EXERCISE AIM:
From the records below, extract only the lines running from the line with "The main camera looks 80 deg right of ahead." to the line with "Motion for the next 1", both lines included, reproducing them exactly.
--- start AVAILABLE DATA ---
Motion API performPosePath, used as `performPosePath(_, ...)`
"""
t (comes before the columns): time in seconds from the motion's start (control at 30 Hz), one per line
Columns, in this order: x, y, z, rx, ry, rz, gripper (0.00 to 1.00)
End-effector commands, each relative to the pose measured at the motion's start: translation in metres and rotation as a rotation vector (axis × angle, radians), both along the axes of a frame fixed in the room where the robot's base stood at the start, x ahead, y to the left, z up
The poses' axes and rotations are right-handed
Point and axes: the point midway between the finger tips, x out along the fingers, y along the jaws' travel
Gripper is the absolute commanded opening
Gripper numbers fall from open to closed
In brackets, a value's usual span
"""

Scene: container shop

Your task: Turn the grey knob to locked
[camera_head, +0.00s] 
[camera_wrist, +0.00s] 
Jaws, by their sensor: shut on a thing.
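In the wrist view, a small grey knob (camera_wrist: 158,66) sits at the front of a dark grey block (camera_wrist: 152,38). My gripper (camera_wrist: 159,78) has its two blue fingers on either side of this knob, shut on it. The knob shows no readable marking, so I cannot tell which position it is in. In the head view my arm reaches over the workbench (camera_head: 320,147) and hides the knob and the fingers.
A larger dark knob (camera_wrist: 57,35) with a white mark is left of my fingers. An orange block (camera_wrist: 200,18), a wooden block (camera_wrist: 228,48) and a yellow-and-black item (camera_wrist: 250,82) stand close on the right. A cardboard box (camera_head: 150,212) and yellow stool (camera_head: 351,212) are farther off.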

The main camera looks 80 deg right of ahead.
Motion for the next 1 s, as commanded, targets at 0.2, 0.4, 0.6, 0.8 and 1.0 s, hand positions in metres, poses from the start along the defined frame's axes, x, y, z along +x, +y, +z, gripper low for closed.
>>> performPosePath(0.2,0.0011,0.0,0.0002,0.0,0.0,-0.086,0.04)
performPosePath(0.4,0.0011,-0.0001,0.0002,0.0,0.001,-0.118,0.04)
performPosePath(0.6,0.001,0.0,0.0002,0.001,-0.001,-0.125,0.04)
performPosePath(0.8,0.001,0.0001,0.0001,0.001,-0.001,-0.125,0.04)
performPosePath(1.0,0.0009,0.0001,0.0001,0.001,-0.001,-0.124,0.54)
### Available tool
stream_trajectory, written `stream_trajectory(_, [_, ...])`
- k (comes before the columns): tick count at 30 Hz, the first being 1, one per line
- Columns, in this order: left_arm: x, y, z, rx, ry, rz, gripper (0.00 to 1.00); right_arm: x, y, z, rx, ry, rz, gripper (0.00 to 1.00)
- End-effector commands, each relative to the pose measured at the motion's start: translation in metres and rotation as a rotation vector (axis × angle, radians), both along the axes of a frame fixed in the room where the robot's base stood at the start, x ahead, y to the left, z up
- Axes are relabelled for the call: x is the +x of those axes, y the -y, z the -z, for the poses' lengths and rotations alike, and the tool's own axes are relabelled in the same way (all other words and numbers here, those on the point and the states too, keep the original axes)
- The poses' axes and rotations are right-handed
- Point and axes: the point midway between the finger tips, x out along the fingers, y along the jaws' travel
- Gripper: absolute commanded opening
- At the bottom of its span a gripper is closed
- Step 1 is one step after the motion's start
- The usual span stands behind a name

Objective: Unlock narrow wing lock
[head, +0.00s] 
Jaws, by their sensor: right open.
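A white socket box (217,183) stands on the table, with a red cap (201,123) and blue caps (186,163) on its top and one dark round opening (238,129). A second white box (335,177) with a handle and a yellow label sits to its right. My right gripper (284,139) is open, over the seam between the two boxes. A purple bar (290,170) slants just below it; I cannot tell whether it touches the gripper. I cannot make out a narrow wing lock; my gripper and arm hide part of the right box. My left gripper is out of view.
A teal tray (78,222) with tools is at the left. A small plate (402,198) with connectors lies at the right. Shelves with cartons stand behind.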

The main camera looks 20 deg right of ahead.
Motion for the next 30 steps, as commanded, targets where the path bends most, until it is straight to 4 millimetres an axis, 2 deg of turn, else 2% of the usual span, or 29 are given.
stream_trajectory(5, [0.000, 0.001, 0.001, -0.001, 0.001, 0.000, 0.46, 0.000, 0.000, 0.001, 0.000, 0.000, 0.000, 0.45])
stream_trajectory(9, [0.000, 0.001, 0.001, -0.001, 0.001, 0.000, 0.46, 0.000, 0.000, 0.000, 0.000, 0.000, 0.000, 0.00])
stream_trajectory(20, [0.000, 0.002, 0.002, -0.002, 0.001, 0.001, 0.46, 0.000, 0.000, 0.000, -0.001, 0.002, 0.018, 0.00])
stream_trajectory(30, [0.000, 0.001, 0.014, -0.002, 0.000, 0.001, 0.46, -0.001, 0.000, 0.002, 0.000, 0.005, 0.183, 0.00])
--- end AVAILABLE DATA ---
ANSWER FOR THE TASK:
The main camera looks 80 deg right of ahead.
Motion for the next 1 s, as commanded, targets at 0.2, 0.4, 0.6, 0.8 and 1.0 s, hand positions in metres, poses from the start along the defined frame's axes, x, y, z along +x, +y, +z, gripper low for closed.

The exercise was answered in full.